+++ Supplied records +++
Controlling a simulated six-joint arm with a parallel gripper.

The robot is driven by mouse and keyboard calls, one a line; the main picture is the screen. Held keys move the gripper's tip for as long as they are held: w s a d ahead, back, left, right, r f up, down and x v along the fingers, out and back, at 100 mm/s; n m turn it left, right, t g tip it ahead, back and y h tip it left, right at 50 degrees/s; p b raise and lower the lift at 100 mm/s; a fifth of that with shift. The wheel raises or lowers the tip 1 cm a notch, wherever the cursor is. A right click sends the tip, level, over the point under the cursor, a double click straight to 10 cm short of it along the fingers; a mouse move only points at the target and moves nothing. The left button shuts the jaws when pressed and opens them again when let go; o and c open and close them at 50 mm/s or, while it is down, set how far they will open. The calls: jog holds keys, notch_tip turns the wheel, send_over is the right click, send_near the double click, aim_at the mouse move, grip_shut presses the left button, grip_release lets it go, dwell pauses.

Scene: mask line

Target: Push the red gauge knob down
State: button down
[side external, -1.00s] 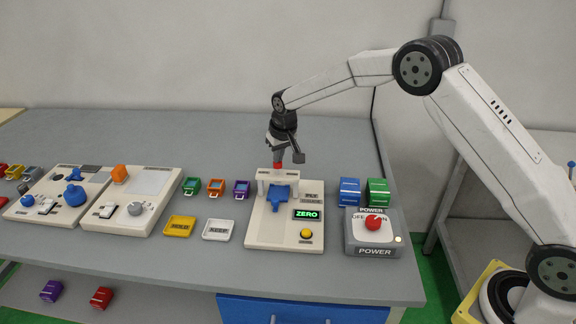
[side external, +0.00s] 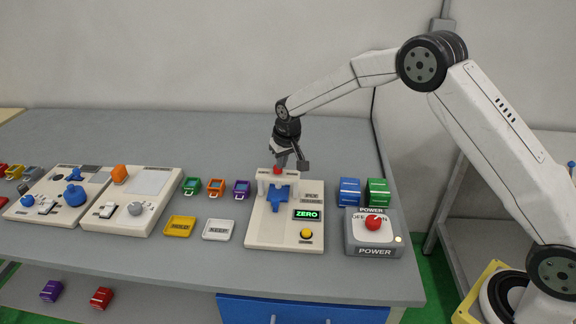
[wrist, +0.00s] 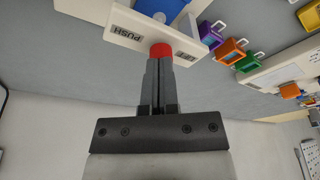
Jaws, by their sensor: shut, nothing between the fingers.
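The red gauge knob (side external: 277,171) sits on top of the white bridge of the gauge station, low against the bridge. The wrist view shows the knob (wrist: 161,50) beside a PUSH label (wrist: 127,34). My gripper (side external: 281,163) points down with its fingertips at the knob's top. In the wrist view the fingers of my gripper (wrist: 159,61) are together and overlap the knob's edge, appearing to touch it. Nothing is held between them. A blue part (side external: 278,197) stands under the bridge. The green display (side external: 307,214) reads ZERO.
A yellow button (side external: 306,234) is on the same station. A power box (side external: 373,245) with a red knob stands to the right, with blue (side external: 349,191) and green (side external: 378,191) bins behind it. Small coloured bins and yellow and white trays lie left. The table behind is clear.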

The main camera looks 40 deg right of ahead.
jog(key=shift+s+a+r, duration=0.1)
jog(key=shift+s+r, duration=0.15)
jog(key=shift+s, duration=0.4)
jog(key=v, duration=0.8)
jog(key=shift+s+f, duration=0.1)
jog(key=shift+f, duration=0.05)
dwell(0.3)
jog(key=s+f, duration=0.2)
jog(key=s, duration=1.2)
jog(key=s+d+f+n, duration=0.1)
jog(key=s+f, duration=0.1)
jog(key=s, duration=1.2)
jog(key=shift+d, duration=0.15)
+++
+++ Supplied records +++
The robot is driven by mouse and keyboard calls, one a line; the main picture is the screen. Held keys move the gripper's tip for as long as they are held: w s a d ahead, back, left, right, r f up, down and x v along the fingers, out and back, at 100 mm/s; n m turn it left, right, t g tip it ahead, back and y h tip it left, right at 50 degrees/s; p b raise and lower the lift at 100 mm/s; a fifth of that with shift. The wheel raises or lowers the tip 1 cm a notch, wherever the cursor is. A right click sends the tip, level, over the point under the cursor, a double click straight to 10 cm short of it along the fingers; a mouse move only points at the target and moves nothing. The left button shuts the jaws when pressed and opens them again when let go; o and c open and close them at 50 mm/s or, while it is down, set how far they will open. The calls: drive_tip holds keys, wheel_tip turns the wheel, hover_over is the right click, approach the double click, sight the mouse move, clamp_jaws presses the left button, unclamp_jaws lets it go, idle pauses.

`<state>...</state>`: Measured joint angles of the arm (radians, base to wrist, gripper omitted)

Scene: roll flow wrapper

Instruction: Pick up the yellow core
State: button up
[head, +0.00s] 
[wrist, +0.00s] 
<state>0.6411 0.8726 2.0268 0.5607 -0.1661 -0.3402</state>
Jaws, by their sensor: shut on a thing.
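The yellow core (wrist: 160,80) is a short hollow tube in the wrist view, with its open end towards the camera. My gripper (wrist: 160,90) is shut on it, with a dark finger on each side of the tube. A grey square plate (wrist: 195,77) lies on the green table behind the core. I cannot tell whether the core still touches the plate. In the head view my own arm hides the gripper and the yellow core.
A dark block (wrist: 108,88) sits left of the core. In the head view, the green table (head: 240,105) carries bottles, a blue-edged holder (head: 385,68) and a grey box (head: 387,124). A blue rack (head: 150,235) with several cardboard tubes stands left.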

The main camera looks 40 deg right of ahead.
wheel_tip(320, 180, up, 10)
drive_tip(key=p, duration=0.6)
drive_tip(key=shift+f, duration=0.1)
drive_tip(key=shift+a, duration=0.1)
+++
+++ Supplied records +++
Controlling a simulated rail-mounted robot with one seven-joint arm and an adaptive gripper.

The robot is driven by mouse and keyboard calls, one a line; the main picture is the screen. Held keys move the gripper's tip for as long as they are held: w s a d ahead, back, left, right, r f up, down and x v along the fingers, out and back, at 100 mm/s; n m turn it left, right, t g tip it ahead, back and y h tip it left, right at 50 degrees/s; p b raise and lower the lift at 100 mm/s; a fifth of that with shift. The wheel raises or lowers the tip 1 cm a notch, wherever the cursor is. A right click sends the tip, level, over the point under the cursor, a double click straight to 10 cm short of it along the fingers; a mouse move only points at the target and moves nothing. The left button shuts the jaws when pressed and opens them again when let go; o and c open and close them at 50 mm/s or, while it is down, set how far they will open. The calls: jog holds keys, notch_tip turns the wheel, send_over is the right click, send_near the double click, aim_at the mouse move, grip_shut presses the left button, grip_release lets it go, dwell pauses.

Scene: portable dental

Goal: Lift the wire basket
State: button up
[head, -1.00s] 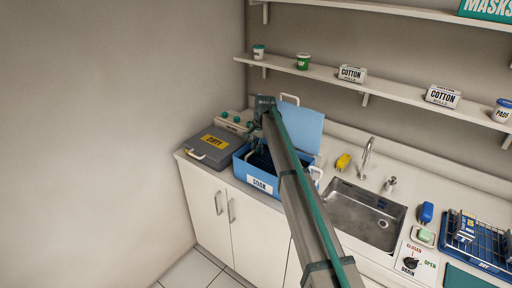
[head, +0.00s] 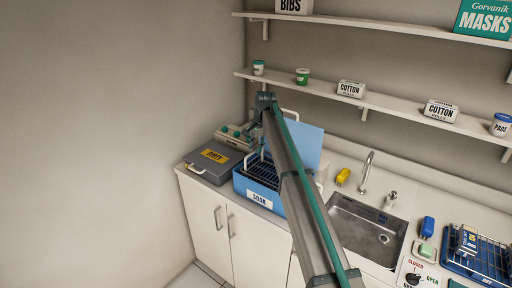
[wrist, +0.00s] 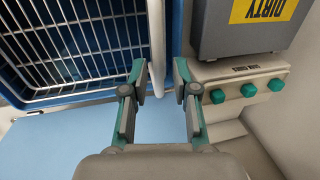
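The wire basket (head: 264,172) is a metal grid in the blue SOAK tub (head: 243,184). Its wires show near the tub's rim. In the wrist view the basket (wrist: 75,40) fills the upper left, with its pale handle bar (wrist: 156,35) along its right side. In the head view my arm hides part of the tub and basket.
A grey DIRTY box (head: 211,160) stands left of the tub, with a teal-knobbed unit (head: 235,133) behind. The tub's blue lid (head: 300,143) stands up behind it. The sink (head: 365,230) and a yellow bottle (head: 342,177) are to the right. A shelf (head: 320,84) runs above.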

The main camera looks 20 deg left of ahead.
+++
● Directive
Give the count of lines in the records that contain "Scene", and no other text.

● Worked solution
3